## BEGIN RECORDED INFORMATION

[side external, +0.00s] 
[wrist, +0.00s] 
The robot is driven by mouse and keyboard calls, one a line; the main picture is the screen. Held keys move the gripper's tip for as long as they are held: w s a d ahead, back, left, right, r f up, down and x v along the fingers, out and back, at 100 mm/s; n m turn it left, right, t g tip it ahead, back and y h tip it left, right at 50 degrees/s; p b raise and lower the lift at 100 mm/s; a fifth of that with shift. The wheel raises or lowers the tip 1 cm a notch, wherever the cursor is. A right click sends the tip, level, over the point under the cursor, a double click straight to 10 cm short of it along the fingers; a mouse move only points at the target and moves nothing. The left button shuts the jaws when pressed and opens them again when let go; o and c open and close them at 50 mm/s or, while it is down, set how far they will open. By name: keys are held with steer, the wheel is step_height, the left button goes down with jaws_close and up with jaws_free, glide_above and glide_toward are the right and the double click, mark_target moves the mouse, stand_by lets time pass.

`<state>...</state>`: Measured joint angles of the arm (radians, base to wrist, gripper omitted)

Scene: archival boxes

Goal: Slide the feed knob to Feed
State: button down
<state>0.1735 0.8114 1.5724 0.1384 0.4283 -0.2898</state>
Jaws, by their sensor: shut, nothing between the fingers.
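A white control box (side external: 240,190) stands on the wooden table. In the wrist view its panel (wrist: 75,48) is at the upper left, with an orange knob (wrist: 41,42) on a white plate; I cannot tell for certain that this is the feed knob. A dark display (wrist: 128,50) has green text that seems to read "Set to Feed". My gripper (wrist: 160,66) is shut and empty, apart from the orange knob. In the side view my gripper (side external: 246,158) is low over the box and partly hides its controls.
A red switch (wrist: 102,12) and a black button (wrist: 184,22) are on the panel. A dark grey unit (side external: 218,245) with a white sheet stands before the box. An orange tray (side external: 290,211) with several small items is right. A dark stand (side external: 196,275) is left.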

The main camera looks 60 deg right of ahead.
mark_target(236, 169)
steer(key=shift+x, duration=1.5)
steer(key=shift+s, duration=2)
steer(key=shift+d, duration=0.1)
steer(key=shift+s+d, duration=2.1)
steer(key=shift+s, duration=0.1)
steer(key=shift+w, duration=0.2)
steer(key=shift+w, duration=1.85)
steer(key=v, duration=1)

## END RECORDED INFORMATION

WHAT YOU ARE ASKED TO DO
Exactly as they stand, set down the lines from the top of the data through the line with "<state>0.1735 0.8114 1.5724".

ANSWER TO THE EXERCISE
[side external, +0.00s] 
[wrist, +0.00s] 
The robot is driven by mouse and keyboard calls, one a line; the main picture is the screen. Held keys move the gripper's tip for as long as they are held: w s a d ahead, back, left, right, r f up, down and x v along the fingers, out and back, at 100 mm/s; n m turn it left, right, t g tip it ahead, back and y h tip it left, right at 50 degrees/s; p b raise and lower the lift at 100 mm/s; a fifth of that with shift. The wheel raises or lowers the tip 1 cm a notch, wherever the cursor is. A right click sends the tip, level, over the point under the cursor, a double click straight to 10 cm short of it along the fingers; a mouse move only points at the target and moves nothing. The left button shuts the jaws when pressed and opens them again when let go; o and c open and close them at 50 mm/s or, while it is down, set how far they will open. By name: keys are held with steer, the wheel is step_height, the left button goes down with jaws_close and up with jaws_free, glide_above and glide_toward are the right and the double click, mark_target moves the mouse, stand_by lets time pass.

`<state>...</state>`: Measured joint angles of the arm (radians, base to wrist, gripper omitted)

Scene: archival boxes

Goal: Slide the feed knob to Feed
State: button down
<state>0.1735 0.8114 1.5724 0.1384 0.4283 -0.2898</state>

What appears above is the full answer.